Supplied data |
■ ■ ■ ■ ■ ■ ■

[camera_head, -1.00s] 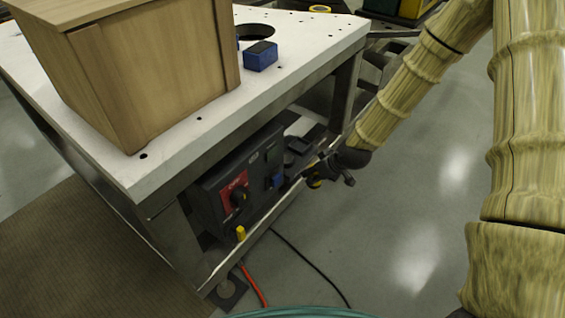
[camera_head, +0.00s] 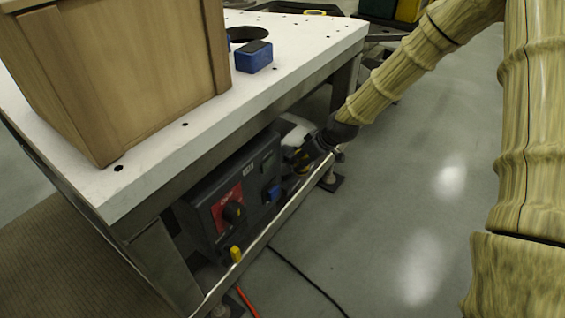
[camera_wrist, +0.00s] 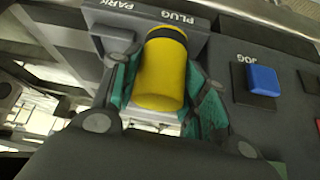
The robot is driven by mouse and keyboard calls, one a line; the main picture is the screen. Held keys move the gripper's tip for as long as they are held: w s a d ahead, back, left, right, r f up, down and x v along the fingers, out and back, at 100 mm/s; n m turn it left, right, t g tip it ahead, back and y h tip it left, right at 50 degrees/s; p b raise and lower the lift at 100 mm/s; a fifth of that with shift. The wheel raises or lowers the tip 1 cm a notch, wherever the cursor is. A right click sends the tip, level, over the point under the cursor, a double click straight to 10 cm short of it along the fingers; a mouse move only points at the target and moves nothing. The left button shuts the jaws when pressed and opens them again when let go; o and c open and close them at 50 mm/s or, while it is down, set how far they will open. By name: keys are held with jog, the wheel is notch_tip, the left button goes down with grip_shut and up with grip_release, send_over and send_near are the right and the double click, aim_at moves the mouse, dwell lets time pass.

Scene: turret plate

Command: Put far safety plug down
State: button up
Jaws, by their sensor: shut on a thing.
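A yellow safety plug (camera_wrist: 163,75) with a black band is between the green-padded fingers of my gripper (camera_wrist: 165,95) in the wrist view. My gripper is shut on it. Its far end is close to a grey bracket (camera_wrist: 150,12) marked "PLUG" and "PARK"; I cannot tell whether it touches. In the head view my gripper (camera_head: 298,160) is at the far end of the control box under the table, and the held plug is barely visible there. Another yellow plug (camera_head: 235,254) is at the near end of the box.
The control box (camera_head: 222,190) has a red panel with a black knob (camera_head: 234,212) and a blue jog button (camera_wrist: 263,79) beside my gripper. The white table top (camera_head: 150,180) overhangs it. A metal rail (camera_head: 270,235) runs along the front.

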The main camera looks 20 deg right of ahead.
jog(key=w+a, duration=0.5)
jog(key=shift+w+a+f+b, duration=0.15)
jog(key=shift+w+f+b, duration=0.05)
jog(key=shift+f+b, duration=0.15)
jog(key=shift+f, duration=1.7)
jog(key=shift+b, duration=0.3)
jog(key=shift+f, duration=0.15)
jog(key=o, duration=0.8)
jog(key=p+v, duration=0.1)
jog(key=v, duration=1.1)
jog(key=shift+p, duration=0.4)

■ ■ ■ ■ ■ ■ ■

Direction |
Between the line containing "Scene: turret plate" and the line containing "State: button up" lies the part to return. Return it exactly, counting both of those lines.

Solution to the exercise |
Scene: turret plate

Command: Put far safety plug down
State: button up

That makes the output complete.